C'était la ligne de défense de Twitter dans ce procès : société américaine basée en Californie, Twitter ne dépendrait que de la loi californienne – une posture classique pour la plupart des services Web américains. Faux, a considéré le tribunal, qui note en particulier que "les utilisateurs dont l'identification est recherchée sont justiciables de la loi pénale française (...), l'infraction étant 'réputée commise sur le territoire de la République dès lors qu'un de ses faits constitutifs a eu lieu sur ce territoire'".

En se basant sur ce constat, le tribunal a rejeté les arguments de l'entreprise, qui considérait que sa filiale française ne jouait qu'un simple rôle "d'accompagnant commercial". Dès lors, les auteurs des tweets visés ne sont pas protégés par la loi américaine, qui conçoit la liberté d'expression de manière bien plus large que la loi française. Aux Etats-Unis, où le premier amendement de la Constitution garantit de manière presque absolue la liberté d'expression, les propos négationnistes ne sont par exemple pas contraires à la loi. Sur le fond, la décision du tribunal n'est pas particulièrement surprenante, "les messages étant manifestement destinés à un public francophone, note l'avocat Bruno Anatrella, spécialisé dans les questions de droit liées à Internet."

La demande de mise en place d'un dispositif de signalement – surprenante dans le cadre d'une procédure en référé – s'appuie notamment sur le fait que des services comparables à Twitter aient mis en place ce type de système, comme Facebook qui le rend aisément accessible depuis la page où figure le message litigieux. Twitter possède bien un système de signalement, mais ce dernier est trop difficile à trouver, et n'était pas disponible en français avant le 8 janvier, notent les attendus de la décision.

Y a-t-il eu des précédents ?

Twitter fait régulièrement l'objet de demandes d'identification de ses abonnés. En juillet 2012, l'entreprise avait publié un "rapport de transparence" dans lequel elle recensait les demandes qui lui avaient été transmises, pays par pays, au cours des six premiers mois de l'année.

Ce document montre que Twitter avait reçu "moins de dix demandes" en France sur cette période, contre 679 aux Etats-Unis. L'entreprise explique avoir refusé de transmettre les données pour les demandes françaises, mais l'avoir fait dans les trois quarts des cas pour les demandes américaines.

Quelques exemples de ces requêtes sont connus. Début 2012, un juge new-yorkais avait ainsi demandé de nombreuses informations sur le compte d'un manifestant du mouvement Occupy Wall Street, dans le cadre d'une enquête pour un délit mineur. L'entreprise avait refusé de fournir les informations et contesté la demande au tribunal.

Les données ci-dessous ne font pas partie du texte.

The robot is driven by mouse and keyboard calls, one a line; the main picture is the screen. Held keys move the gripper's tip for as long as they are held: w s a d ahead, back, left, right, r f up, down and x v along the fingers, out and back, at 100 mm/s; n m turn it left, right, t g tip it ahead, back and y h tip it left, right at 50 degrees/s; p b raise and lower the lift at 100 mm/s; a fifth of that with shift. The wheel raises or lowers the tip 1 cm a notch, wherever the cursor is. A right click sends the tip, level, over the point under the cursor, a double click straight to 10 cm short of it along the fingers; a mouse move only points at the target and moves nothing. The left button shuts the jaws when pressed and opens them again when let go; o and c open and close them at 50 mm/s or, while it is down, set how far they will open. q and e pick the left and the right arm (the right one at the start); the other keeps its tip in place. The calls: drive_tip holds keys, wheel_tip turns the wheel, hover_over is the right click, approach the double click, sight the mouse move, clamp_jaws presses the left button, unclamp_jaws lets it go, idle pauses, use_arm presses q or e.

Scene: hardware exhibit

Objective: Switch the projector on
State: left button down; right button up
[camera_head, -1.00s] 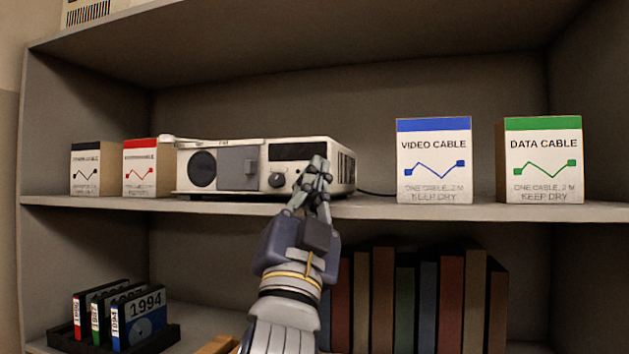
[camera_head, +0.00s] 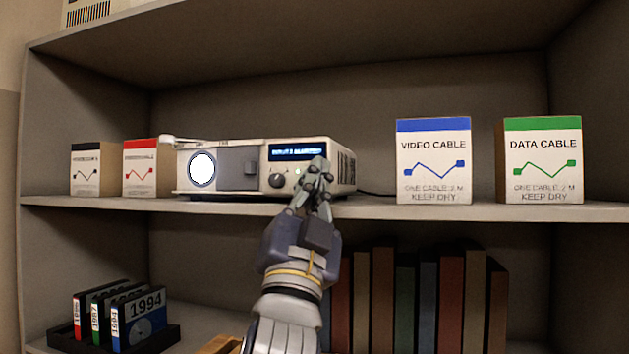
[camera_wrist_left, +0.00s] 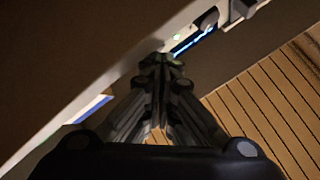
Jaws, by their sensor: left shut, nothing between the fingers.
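The projector (camera_head: 238,167) is a white box on the upper shelf. Its round lens (camera_head: 202,169) glows bright white. Its display (camera_head: 296,152) is lit blue with text too small to read. A dark knob (camera_head: 277,181) sits below the display. My left gripper (camera_head: 318,172) is shut and empty, with its fingertips at the right end of the projector's front. In the left wrist view, the gripper (camera_wrist_left: 160,62) has its tips close to the front panel, near a small green light (camera_wrist_left: 177,37) and the blue display (camera_wrist_left: 195,42). The tips hide part of the panel. My right gripper is not in view.
Cable boxes stand on both sides: a blue-topped video cable box (camera_head: 433,160), a green-topped data cable box (camera_head: 543,160), a red-topped box (camera_head: 140,168) and a black-topped box (camera_head: 86,169). The lower shelf holds books (camera_head: 450,300) and labelled disks (camera_head: 138,318).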

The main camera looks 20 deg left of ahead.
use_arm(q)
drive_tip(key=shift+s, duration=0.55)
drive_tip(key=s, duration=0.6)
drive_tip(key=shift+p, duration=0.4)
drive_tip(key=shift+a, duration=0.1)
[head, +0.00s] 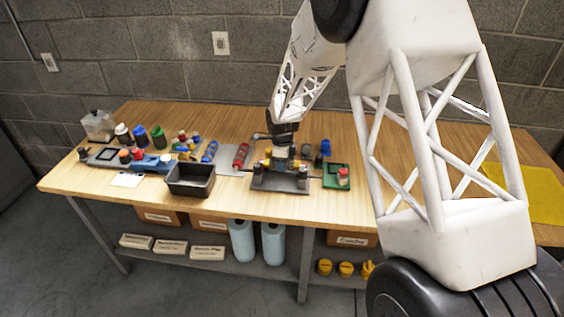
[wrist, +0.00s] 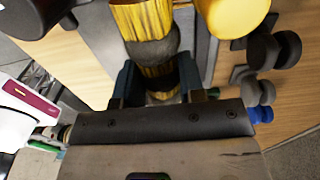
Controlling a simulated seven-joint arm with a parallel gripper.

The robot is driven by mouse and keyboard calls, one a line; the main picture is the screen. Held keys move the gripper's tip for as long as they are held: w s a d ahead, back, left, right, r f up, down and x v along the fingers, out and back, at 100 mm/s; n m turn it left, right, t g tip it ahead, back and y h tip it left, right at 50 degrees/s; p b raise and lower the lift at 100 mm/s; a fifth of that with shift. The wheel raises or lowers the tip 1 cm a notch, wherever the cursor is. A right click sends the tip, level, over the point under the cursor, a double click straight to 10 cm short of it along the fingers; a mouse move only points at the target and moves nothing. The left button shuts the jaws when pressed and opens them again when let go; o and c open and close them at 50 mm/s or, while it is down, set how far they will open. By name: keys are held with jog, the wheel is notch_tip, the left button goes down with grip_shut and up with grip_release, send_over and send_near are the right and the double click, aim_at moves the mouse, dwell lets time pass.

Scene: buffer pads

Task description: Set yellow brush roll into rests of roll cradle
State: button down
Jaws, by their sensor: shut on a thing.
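My gripper (wrist: 158,88) is shut on the yellow brush roll (wrist: 155,18), which has streaked yellow bristles and dark bands. In the wrist view the roll runs up from between the fingers to the top edge, so its far end is out of view. In the head view my gripper (head: 283,150) is low over a dark grey base (head: 280,182), which looks like the roll cradle. The roll is mostly hidden there by my gripper. I cannot tell whether the roll touches the rests.
A black open bin (head: 190,180) stands left of the base, and a green tray (head: 336,178) with a red-topped part stands close on its right. A red roll (head: 241,155) and a blue roll (head: 209,152) lie behind the bin. A yellow mat (head: 530,190) lies far right.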

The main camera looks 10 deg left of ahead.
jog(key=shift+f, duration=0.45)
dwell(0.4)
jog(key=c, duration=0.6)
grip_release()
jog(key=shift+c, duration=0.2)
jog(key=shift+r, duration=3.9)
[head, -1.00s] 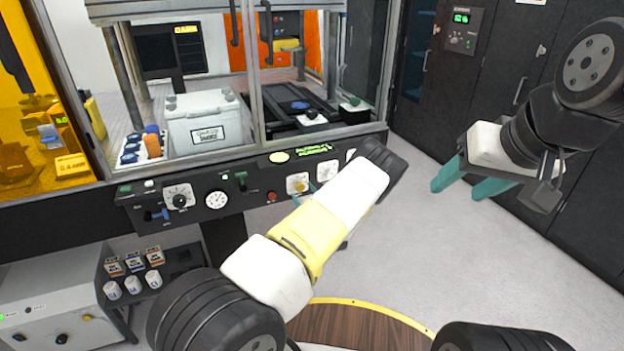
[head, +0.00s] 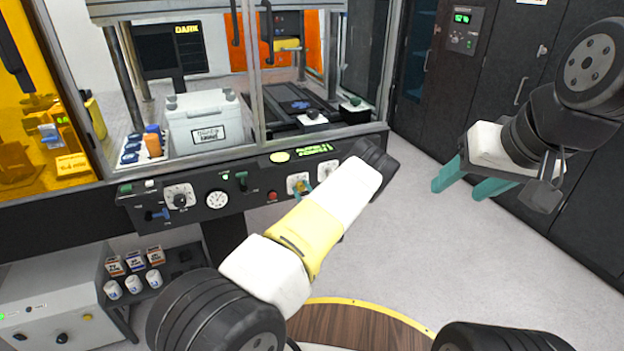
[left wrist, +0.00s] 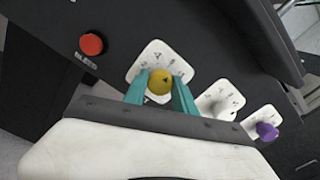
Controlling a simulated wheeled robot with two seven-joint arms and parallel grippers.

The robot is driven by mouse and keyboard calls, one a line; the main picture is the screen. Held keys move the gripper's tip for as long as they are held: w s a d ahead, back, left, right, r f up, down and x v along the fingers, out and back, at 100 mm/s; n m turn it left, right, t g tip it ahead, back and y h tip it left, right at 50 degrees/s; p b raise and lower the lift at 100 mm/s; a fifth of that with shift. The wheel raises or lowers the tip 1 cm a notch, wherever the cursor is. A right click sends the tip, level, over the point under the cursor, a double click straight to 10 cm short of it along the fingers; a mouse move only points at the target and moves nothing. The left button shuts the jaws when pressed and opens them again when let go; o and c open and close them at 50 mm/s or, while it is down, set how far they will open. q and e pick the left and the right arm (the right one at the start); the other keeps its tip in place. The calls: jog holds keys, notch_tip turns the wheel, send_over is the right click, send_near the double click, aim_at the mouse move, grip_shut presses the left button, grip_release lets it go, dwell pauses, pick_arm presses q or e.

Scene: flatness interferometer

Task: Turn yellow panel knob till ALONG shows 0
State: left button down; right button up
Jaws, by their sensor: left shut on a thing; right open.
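The yellow panel knob (left wrist: 160,84) sits on a white dial plate (left wrist: 150,60) in the left wrist view. My left gripper (left wrist: 160,90) has its teal fingers closed on either side of the knob. My right gripper (head: 472,180) is open and empty over the floor at the right.
The black panel also bears a red button (left wrist: 92,43), a purple knob (left wrist: 267,131), a round gauge (head: 217,199) and a blue lever (head: 158,215). A glazed enclosure stands behind it. Dark cabinets (head: 500,75) line the right; the floor between is clear.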

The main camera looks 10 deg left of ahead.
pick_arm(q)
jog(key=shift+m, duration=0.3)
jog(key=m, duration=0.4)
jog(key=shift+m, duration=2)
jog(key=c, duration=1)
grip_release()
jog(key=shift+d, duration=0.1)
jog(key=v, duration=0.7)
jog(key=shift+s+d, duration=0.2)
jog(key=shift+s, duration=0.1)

Menacée d'une lourde amende pour outrage à la Cour, Twitter avait finalement fourni les informations à la justice.

Plus complexe, en janvier 2011, un tribunal de Virginie avait demandé à la société américaine de lui fournir le contenu des messages privés de la députée européenne islandaise Birgitta Jónsdóttir, dans le cadre d'une enquête sur le site publiant des documents confidentiels WikiLeaks. L'affaire avait pris un tour diplomatique après les protestations du ministère islandais des affaires étrangères ; là encore, Twitter avait contesté la demande du tribunal, mais perdu en appel.

L'entreprise a également été confrontée à des demandes de blocage de contenus illégaux dans des pays européens : en 2012, Twitter a pour la première fois utilisé un outil lui permettant de bloquer un compte uniquement pour les utilisateurs d'un pays. Le compte d'un groupuscule néonazi a ainsi été rendu invisible pour les utilisateurs allemands, tout en restant accessible à ceux situés en France ou aux Etats-Unis.

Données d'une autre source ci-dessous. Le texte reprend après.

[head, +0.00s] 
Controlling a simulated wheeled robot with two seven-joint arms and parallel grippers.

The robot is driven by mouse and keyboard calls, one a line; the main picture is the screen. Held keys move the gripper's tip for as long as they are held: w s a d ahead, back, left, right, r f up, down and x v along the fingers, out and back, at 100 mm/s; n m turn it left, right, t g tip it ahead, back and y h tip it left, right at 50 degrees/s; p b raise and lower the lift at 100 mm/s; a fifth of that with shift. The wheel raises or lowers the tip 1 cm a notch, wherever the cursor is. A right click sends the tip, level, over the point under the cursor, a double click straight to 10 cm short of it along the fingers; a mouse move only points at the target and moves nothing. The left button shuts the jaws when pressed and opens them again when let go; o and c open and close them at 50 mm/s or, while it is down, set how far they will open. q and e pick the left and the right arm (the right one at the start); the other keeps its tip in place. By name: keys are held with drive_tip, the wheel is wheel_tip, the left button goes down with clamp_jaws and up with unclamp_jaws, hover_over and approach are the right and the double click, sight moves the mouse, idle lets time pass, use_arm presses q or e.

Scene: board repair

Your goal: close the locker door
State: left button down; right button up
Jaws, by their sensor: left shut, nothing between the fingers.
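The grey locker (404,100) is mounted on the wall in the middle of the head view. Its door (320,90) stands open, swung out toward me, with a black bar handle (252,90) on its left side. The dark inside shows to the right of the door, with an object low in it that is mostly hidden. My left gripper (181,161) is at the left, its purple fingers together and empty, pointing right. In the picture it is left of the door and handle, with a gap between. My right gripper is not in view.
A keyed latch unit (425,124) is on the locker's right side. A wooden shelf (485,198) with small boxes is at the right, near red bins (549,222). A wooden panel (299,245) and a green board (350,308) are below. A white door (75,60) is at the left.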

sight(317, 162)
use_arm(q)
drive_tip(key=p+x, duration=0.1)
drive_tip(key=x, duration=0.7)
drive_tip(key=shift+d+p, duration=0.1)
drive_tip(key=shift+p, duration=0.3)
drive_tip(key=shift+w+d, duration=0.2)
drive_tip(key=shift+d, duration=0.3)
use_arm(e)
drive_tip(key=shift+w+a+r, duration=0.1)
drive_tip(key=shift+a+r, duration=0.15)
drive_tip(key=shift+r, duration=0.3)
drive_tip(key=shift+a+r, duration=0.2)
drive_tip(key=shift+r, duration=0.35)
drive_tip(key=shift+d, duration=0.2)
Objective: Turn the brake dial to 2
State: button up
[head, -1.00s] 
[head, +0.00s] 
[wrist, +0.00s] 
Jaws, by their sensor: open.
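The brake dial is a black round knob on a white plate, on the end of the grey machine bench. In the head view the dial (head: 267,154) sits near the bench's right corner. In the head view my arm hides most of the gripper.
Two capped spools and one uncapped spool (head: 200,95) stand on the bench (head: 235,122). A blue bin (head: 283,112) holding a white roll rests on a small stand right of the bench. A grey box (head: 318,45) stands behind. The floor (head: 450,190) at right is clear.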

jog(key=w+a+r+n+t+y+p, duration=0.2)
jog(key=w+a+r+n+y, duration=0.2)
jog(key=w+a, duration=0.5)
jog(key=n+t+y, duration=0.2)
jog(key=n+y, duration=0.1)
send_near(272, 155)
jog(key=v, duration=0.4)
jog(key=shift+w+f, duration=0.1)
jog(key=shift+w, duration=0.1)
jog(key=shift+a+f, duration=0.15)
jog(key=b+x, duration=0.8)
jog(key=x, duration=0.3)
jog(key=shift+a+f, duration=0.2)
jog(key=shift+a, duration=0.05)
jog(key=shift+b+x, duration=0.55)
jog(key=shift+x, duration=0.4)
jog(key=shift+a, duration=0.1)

Quelles sont les implications de la décision ?

Twitter peut faire le choix de ne déployer un outil de signalement renforcé que pour ses utilisateurs français. Par le passé, d'autres entreprises ont fait ce choix : le site eBay bloque par exemple la vente d'objets nazis en Allemagne et en France mais l'autorise sur sa plateforme américaine.

La mise en place d'un système renforcé de signalement des contenus présumés illégaux pourrait cependant avoir des répercussions contre-productives, estime l'organisation de défense des libertés numériques La Quadrature du Net. "Le problème n'est pas tant le signalement de contenus supposément illicites, mais bien le traitement qui en sera fait derrière", juge Jérémie Zimmermann, porte-parole de l'association, qui craint une avalanche de notifications par les internautes.

"Soit Twitter devra embaucher une armée mexicaine pour vérifier un par un tous les messages signalés et éventuellement les effacer, soit la tâche sera confiée à des logiciels, explique-t-il. Dans les deux cas les risques de dérives sont grands : le principe même du traitement d'infractions et du déploiement de mesures de censure par des acteurs privés ne devrait pas être toléré dans un Etat de droit."